BELFAST, Maine — There were hipsters lurking on High Street, among the estimated 1,500 people scattered throughout town Saturday for Belfast’s second annual Free Range Music Festival.
Sitting in the sun next to Chase’s Daily with a group of arty-looking friends from Portland, Janane Tripp of Belfast said that the laid-back event was “super,” and that she was enjoying the people-watching.
“There’s a lot of new people I’ve never seen before,” the festival coordinator and Waterfall Arts employee said. “And it’s really an exciting crowd. It’s fun to venue-hop, and I think it’s awesome for Belfast.”
That seemed to be the consensus, displayed by the smiles on the faces of people walking from location to location to catch another bluegrass, rock, reggae or folk performance.
More than 30 different acts were spread among eight downtown locations, including the Colonial Theatre, Belfast Free Library and the American Legion Hall.
Headliner Michael Hurley of Oregon and local favorites the Toughcats packed the house at the Colonial Theatre.
“It was really terrific,” said Belfast City Councilor and theater co-owner Michael Hurley of Belfast. “Here we are, the last weekend in April — to put 1,500 people from the state of Maine and elsewhere on the streets and in town, having a great time, is wonderful. They love Belfast, and they’re going to come back.”

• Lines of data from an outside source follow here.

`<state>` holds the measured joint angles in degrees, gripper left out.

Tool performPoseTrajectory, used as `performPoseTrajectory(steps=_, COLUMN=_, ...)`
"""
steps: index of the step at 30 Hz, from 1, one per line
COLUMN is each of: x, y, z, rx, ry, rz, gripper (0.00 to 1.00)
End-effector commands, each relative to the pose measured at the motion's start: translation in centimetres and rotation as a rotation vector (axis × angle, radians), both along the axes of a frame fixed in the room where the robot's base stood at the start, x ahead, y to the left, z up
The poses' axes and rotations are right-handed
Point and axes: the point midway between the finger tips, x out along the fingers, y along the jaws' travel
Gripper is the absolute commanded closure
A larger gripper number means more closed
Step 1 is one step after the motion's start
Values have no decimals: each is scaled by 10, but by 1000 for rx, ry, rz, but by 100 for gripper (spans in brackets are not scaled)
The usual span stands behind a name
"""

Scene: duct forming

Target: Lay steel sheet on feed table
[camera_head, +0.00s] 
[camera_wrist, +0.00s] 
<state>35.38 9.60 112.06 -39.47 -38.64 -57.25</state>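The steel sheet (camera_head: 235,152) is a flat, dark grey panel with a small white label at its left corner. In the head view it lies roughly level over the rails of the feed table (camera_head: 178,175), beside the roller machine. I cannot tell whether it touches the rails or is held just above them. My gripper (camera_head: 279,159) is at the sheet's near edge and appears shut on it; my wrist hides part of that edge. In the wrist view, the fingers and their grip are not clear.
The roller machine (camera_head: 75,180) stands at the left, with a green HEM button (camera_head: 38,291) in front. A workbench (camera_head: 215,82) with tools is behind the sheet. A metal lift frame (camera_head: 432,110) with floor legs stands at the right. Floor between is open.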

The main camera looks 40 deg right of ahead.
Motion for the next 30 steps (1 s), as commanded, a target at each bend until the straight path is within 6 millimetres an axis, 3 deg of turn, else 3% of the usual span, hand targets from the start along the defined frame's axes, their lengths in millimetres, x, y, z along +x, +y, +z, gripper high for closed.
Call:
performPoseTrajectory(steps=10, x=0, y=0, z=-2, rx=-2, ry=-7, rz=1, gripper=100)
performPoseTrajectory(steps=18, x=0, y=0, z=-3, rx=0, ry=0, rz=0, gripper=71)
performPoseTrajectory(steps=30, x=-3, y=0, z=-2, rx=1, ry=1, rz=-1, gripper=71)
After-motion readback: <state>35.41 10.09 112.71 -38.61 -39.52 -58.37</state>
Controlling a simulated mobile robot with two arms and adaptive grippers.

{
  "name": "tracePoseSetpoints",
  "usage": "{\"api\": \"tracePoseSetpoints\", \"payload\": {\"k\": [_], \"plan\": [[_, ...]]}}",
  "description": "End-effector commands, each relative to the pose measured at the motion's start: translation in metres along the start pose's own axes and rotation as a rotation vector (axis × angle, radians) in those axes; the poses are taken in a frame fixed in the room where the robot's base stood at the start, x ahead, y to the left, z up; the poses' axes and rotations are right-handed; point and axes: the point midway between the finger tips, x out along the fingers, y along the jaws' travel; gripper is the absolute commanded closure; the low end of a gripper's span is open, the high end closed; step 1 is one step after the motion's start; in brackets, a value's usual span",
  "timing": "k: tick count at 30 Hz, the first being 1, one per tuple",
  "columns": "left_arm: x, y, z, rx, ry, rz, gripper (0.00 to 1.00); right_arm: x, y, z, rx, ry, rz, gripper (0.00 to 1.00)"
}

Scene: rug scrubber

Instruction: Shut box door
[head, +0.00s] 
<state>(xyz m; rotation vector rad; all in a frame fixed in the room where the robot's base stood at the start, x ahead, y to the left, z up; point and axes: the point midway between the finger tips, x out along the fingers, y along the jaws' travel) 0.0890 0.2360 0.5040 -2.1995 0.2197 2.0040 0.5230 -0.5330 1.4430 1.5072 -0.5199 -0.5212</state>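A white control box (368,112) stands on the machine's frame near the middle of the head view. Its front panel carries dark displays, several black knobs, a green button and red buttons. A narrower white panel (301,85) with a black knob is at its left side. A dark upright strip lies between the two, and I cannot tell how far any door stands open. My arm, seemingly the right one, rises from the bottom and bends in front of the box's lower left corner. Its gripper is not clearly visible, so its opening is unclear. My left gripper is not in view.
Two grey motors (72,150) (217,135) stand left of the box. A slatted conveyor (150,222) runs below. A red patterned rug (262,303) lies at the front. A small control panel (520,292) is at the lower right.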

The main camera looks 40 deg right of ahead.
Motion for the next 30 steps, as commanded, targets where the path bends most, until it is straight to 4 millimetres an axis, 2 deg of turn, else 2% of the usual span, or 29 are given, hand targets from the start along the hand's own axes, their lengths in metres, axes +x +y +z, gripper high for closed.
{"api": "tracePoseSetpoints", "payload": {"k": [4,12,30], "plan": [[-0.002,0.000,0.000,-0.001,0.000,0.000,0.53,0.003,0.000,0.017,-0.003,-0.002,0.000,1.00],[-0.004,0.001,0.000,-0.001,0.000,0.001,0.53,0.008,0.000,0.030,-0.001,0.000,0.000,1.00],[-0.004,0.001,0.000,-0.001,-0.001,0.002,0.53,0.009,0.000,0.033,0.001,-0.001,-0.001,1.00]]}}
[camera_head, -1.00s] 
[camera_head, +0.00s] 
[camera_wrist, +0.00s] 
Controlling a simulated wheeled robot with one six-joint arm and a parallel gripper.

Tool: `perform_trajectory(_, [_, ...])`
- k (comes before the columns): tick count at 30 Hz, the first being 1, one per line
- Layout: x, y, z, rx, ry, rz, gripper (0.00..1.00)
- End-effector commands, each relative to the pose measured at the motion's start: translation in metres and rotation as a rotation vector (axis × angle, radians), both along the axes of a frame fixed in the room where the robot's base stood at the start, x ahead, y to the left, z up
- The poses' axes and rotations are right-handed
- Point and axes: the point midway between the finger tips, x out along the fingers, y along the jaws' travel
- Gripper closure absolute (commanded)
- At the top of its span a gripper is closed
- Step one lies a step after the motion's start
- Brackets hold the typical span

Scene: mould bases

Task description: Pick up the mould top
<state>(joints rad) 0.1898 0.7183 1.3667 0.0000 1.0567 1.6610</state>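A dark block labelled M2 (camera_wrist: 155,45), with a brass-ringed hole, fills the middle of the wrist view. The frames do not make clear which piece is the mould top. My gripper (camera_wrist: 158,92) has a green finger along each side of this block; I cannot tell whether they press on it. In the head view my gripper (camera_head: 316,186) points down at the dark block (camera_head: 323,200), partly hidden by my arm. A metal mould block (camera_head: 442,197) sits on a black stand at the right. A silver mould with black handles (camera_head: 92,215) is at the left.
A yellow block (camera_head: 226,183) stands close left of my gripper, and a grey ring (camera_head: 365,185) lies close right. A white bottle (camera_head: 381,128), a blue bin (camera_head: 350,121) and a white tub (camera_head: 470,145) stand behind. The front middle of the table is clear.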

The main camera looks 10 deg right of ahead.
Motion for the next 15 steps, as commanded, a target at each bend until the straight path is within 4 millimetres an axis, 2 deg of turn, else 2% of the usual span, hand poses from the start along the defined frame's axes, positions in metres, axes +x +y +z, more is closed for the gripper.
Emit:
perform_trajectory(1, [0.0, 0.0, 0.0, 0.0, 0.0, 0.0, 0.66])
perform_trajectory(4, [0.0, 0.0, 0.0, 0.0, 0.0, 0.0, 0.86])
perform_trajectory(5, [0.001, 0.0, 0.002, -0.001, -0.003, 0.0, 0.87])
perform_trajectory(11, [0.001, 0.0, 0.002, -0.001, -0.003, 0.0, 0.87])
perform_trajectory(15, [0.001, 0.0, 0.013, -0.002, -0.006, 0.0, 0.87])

Other local businesspeople said that they noticed a bump in interest in sales that they attributed to festival crowds, including the staff of Coyote Moon on Main Street.
“It’s been a fun day,” said Tara Demere. “We’ve had more traffic, and a different mix of people. People have been in really good spirits.”
Organizer Meg Fournier said that she was “feeling great” about the turnout and the event, adding that at some point in the future the Free Range Music Festival will expand to two days.
That would be just fine with enthusiastic patrons like Pamela Shilhab of Troy, who said that she loved seeing the Gawler Family Band.
“I think it’s wonderful,” she said of the festival.
For volunteer John Zavodny, helping out at the event was a no-brainer.
“I appreciate local music, and Maine music, and appreciate the good energy going around about music in the midcoast,” he said.
As for tiny Osa Campoamor-Mentlik of Montville, she appreciated something much more specific, and she appreciated it a whole lot: the fiddle.
The dark-haired 3-year-old spent some time Saturday afternoon dancing on the sidewalk and listening raptly to the rollicking tunes played by the Gawler Family Band.
“She just loves dancing. She loves the fiddle. She loves strings,” said her mom, Maia Campoamor. “We came just for her.”